Born in Minneapolis, Minnesota, Bernard received her bachelor’s degree in sociology from the University of Minnesota in 1923 and her master’s degree in the same field the following year. She was proactive in legitimizing sociology as an academic discipline, pushing to include empirical research in the meetings of the American Sociological Association (ASA).

Bernard continued her professional career in sociology, earning her doctoral degree from Washington University in St. Louis in 1935. She focused on understanding institutionalized sexism and its effect on women, particularly in research and academia.
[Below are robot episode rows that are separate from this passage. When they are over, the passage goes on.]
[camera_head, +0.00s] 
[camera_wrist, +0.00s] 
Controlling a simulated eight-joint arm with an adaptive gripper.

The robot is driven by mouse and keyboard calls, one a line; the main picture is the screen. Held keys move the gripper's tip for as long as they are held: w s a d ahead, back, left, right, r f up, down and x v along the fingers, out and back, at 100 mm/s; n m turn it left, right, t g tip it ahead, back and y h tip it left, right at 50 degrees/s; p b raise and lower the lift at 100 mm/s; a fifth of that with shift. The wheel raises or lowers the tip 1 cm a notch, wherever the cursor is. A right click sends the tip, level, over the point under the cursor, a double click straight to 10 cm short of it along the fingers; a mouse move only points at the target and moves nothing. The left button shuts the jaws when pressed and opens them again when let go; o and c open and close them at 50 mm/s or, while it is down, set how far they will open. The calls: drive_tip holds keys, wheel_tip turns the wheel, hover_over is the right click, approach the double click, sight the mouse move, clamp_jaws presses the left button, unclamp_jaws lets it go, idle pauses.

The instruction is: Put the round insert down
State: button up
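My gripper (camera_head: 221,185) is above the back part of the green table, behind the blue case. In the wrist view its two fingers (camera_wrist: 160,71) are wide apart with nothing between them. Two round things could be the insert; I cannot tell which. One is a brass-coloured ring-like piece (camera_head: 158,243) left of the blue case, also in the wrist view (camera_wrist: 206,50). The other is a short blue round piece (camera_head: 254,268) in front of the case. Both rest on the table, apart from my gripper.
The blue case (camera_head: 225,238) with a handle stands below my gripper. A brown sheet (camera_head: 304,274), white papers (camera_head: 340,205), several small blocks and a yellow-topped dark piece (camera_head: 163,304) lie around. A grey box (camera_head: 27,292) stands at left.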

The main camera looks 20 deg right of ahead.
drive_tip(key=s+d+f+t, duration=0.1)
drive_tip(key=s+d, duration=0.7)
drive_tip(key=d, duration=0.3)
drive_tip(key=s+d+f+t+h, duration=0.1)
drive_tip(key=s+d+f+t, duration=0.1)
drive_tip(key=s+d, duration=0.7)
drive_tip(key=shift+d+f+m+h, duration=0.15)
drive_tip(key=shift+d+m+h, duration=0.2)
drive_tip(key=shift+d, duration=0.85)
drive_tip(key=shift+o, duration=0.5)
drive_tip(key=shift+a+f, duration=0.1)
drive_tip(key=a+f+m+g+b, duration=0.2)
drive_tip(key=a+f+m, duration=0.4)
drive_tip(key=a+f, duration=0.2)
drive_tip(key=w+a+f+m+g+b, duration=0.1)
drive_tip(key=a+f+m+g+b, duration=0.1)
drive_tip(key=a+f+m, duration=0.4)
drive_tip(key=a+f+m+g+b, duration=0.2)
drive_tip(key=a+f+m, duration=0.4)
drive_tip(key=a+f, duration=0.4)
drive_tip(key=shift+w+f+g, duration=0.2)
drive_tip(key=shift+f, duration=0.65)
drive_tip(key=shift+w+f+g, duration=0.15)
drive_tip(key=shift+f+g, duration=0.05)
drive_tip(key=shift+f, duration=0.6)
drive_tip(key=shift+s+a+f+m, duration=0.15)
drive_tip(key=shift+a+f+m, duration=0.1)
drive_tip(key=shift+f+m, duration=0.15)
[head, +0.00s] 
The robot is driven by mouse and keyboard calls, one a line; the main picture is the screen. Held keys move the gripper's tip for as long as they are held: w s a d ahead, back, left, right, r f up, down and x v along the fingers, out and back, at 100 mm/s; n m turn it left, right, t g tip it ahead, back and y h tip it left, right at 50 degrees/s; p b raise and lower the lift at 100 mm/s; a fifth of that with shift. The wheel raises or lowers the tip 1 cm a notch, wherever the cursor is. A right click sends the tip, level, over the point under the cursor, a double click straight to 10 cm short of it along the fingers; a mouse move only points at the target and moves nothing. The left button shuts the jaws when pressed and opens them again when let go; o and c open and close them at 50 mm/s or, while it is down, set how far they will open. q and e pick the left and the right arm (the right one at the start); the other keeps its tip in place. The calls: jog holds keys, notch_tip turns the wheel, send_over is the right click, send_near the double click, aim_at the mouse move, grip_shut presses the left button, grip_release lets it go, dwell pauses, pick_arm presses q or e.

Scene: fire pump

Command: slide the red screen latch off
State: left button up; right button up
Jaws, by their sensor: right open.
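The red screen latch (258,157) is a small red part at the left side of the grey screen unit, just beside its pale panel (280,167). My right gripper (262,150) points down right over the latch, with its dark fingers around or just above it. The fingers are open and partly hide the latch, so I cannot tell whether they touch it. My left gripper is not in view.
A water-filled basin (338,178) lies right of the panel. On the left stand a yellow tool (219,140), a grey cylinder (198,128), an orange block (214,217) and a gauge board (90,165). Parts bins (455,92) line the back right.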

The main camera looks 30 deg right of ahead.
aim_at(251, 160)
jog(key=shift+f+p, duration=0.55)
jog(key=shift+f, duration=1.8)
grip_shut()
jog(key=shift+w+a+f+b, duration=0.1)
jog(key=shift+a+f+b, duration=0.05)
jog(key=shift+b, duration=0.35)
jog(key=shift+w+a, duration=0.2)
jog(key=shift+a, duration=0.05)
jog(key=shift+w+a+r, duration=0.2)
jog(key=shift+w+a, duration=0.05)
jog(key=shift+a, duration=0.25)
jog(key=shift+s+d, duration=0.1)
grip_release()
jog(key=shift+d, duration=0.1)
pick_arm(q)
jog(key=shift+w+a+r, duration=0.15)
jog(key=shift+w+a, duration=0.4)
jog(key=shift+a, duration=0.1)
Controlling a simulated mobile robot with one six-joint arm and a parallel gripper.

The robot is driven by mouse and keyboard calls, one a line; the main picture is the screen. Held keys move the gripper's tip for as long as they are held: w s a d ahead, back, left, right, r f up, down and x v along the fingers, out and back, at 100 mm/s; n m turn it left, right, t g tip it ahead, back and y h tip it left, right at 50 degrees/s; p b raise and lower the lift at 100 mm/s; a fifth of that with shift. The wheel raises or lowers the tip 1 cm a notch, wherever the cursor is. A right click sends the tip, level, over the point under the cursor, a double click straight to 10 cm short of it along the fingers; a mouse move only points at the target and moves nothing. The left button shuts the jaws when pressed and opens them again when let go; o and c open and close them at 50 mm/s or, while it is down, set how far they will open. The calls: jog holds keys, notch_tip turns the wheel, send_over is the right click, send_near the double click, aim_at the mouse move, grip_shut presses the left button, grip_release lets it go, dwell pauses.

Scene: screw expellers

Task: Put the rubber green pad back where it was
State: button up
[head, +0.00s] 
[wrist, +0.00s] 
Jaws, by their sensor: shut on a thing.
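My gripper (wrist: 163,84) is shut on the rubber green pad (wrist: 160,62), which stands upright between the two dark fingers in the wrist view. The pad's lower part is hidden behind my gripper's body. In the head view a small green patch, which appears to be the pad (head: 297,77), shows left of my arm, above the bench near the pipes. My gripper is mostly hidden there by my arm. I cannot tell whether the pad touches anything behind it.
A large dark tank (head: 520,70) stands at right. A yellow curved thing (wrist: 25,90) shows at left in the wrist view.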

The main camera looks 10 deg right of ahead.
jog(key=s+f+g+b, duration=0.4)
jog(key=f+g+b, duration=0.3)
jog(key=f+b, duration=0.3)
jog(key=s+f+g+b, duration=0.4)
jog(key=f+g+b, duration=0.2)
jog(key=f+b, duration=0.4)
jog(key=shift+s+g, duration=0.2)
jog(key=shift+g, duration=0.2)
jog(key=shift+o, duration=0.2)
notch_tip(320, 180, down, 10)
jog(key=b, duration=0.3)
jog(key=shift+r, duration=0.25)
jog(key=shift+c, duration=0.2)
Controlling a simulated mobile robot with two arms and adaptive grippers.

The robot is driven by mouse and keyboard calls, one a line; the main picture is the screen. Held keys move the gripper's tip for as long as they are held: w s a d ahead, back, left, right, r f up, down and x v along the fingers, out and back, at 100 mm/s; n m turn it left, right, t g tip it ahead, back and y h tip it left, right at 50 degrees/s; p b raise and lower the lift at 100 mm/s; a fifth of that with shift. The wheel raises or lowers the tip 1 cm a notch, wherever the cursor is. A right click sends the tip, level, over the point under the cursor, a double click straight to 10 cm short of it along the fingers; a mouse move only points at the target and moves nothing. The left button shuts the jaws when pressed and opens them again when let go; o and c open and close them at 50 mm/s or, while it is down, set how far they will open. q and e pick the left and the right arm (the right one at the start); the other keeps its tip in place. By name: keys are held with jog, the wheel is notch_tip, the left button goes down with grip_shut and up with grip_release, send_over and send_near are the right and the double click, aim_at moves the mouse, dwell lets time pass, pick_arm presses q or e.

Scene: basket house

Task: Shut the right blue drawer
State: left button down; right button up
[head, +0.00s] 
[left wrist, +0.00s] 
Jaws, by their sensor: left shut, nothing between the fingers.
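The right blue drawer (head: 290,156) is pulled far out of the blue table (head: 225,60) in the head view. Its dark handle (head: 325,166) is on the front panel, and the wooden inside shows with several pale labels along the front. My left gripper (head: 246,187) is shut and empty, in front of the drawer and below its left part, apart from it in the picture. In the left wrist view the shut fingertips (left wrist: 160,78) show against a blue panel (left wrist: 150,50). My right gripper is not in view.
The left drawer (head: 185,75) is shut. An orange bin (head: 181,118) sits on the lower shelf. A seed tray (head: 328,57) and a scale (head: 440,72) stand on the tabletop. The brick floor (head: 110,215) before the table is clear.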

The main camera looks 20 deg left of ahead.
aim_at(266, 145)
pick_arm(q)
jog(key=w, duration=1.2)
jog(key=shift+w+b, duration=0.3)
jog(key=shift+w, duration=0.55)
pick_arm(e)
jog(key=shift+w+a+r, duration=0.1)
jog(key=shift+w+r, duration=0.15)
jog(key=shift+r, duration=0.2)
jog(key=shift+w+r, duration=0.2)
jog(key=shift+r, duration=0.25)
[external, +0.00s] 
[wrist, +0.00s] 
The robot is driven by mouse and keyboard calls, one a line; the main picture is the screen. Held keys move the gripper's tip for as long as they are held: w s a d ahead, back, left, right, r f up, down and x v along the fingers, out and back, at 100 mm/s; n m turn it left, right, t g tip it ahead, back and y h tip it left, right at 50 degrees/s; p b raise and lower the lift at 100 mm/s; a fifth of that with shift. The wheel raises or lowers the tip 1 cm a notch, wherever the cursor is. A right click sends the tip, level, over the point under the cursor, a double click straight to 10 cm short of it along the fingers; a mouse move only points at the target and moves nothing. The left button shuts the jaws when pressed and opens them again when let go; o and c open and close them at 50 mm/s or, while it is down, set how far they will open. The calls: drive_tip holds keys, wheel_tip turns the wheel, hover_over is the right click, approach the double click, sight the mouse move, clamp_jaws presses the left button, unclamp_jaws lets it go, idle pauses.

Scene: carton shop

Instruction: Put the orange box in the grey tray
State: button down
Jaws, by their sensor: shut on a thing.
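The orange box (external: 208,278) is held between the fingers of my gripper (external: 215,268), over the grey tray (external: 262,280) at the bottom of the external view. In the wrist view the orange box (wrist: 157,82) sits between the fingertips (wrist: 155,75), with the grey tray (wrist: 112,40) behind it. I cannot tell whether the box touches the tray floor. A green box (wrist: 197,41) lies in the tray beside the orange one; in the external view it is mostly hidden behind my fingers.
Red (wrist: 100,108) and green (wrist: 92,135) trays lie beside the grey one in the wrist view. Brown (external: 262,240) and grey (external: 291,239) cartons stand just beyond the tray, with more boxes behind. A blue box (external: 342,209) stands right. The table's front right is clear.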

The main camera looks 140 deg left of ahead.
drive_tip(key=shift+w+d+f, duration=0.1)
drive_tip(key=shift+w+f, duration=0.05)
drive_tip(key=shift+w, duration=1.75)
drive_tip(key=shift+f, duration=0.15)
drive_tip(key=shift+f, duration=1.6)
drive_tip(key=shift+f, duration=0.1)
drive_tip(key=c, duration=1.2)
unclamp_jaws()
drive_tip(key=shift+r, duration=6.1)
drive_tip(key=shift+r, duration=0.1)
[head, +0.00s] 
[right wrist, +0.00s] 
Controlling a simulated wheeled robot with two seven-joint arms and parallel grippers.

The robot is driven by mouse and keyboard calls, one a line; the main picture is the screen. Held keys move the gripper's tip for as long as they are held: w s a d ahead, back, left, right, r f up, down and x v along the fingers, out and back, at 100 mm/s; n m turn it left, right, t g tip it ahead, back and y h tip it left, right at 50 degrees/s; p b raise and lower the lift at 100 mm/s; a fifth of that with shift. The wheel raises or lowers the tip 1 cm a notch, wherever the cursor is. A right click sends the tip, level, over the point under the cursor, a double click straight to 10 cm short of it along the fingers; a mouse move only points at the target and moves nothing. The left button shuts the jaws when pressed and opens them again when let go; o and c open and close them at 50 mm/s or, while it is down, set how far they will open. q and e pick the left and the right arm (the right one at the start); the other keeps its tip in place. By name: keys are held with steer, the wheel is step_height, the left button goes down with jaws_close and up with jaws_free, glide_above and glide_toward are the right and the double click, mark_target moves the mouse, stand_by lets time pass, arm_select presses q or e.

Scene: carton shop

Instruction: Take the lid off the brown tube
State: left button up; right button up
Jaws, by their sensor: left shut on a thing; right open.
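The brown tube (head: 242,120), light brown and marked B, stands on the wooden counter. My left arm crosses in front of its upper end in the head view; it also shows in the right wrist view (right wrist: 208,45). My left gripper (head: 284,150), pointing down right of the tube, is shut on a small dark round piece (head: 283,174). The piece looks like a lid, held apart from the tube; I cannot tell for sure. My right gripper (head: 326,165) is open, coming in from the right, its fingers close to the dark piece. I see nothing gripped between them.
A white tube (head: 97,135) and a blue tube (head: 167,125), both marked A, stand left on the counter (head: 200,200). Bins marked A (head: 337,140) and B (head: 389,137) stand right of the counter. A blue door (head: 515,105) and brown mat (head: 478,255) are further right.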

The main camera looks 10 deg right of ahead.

Bernard faced barriers throughout her career. Early in her academic pursuits, Bernard struggled to stand out in her field. The family kept relocating for her husband’s job. Luther Lee Bernard was a sociology professor at Harvard University at the time of their marriage and worked at various universities before settling in at Washington University in St. Louis in 1929. These constant upheavals inhibited Bernard’s research and scholarly contributions. And after her husband’s death, Bernard faced an increasing need for her academic work to be taken seriously since she was the sole provider for and caretaker of her children, but that work was further encumbered by the fact that she was the sole provider for and caretaker of her children.

Despite those challenges, she ultimately wrote 15 books, including Academic Women and The Future of Marriage. Other feminist scholars built on the work that she produced, making Bernard’s work the foundation for many later texts. She also wrote more than 60 journal articles and 25 book chapters.

Over time Bernard moved away from sociology and focused more on feminism, and her works are often credited with spurring discussion and further study on women’s roles in society, marriage, and the professional world. The ASA’s Jessie Bernard Major Awardis proof of her incredible contributions — “work that has enlarged the horizon of sociology to encompass fully the role of women in society.”

(It is also a small AAUW world — the recipient of the Jessie Bernard Major Award in 1997 was Nona Glazer, who received an AAUW fellowship in 1978 for her own work on gender.)

We are proud to recognize Jessie Bernard. Not only did she make incredible contributions to sociological and feminist theory, but she did all this while facing numerous obstacles as a working woman and mother, which she overcame on her journey of studying women’s lives.